If you aspire to emulate Warren Buffett’s investment acumen, it’s vital to adopt his long-term approach to holding stocks. When questioned about the ideal holding period for the stocks in Berkshire Hathaway’s equity portfolio, the Oracle of Omaha firmly asserts, “forever.”
Regardless of the duration of stock ownership, the purchase price significantly influences your overall returns—a key aspect of Buffett’s strategy.
At present valuations, approximately $24.6 billion of Berkshire’s equity portfolio is allocated to two companies currently catching the attention of Wall Street analysts. Updated price targets by analysts at Citi suggest that these stocks could appreciate by 37% and 14% over the next 12 months.
Amazon’s Growth Potential
Buffett reduced Berkshire’s Amazon stake by about half a million shares in the third quarter, retaining 10 million shares. Ronald Josey, an analyst at Citi, appears to disagree with Buffett’s decision to trim the position.
Amazon’s shares have surged around 83% this year, and Josey believes the rally still has room to extend. He recently increased his price target on Amazon to $210, implying a 37% gain over the next 12 months.
Josey finds Amazon’s dominant position in America’s e-commerce industry encouraging. The company’s third-party retailers are tethered to Amazon, evident from the soaring ad sales. In addition to its standard take rate, Amazon garnered an extra $12.1 billion in ad payments from third-party merchants in the third quarter, 26% more than the previous year.
Amazon Web Services (AWS) remains a significant growth driver, recording resilient growth despite economic challenges. AWS revenue rose 12% year over year to $23 billion in the third quarter, within a global cloud services market that reached $484 billion in 2022 and is projected to expand by 14.1% annually through 2030.
Coca-Cola’s Appeal
Although not initially a significant holding, Coca-Cola now comprises over $23 billion of Berkshire Hathaway’s equity portfolio, positioning itself as the fourth-largest asset. Despite a decline of approximately 8% in 2023, Citi analyst Filippo Falorni anticipates a rebound for Coca-Cola in 2024. He recently elevated his price target on the stock to $67 per share, signaling a 14% gain over the coming year.
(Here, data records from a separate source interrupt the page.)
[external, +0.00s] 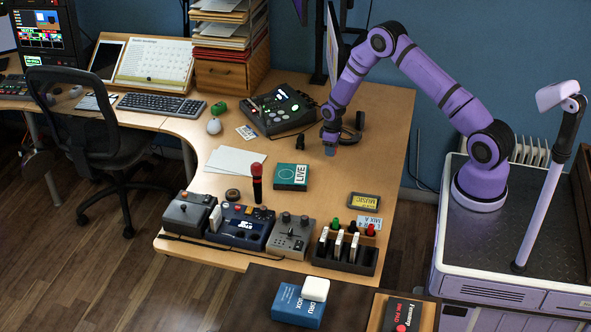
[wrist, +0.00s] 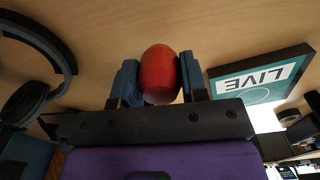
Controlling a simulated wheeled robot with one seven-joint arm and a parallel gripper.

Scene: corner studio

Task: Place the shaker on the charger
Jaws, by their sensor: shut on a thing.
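The shaker is a red egg-shaped piece (wrist: 159,73), held between the two blue-grey finger pads of my gripper (wrist: 160,80) in the wrist view. In the external view my gripper (external: 330,149) points down over the back right part of the desk, behind the teal LIVE box; the shaker cannot be made out there. A dark slotted block (external: 334,265) at the desk's front right holds several upright pieces and looks like a charger, but I cannot be sure. My gripper is well behind and apart from it.
The LIVE box (external: 291,177) lies in front of my gripper. A red-topped microphone (external: 257,183) stands left of it. Headphones (external: 352,130) lie close by on the right. A mixer (external: 276,108) is behind left. Bare desk (external: 345,178) lies between my gripper and the front cards.

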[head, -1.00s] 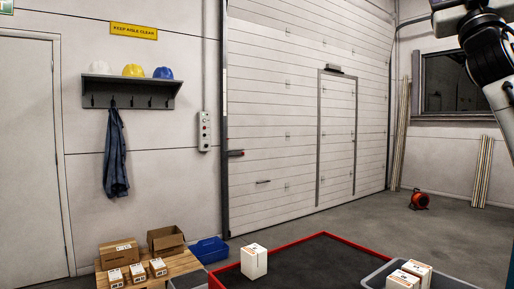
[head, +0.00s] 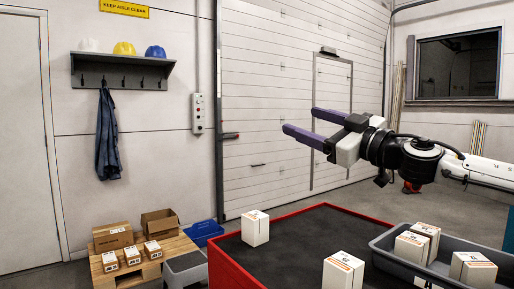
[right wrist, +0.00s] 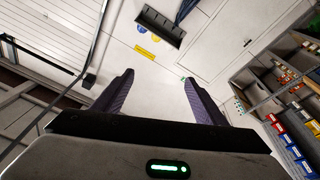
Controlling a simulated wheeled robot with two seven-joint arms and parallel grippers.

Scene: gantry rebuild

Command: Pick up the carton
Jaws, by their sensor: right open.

The primary attraction of Coca-Cola lies in its consistently increasing dividend payouts. In February, Coca-Cola raised its dividend for the 61st consecutive year.
Berkshire, with exactly 400 million Coca-Cola shares, is set to receive more than $736 million in dividends from Coca-Cola in 2024, assuming the company maintains its lengthy payout streak.
Concerns that the rising popularity of weight management drugs might dent soda sales have impacted Coca-Cola’s stock price. However, the fear seems exaggerated, given that North American case volume remained steady in the third quarter.
Timing Investment Decisions
Amazon, with its exceptional business divisions, presents an opportunity for substantial gains. Its dominant position in e-commerce and AWS’s cloud services leadership position Amazon advantageously. However, the stock trades at a high multiple of 94 times trailing free cash flow, posing a significant risk if earnings fail to surge in the coming years.
On the other hand, Coca-Cola, with its revered brand and pricing dominance, continues to defy the declining soda consumption trend. Despite concerns about currency effects, the company registered an 11% year-over-year increase in third-quarter revenue. With a current 3.1% yield, Coca-Cola’s shares hold appeal for long-term investors.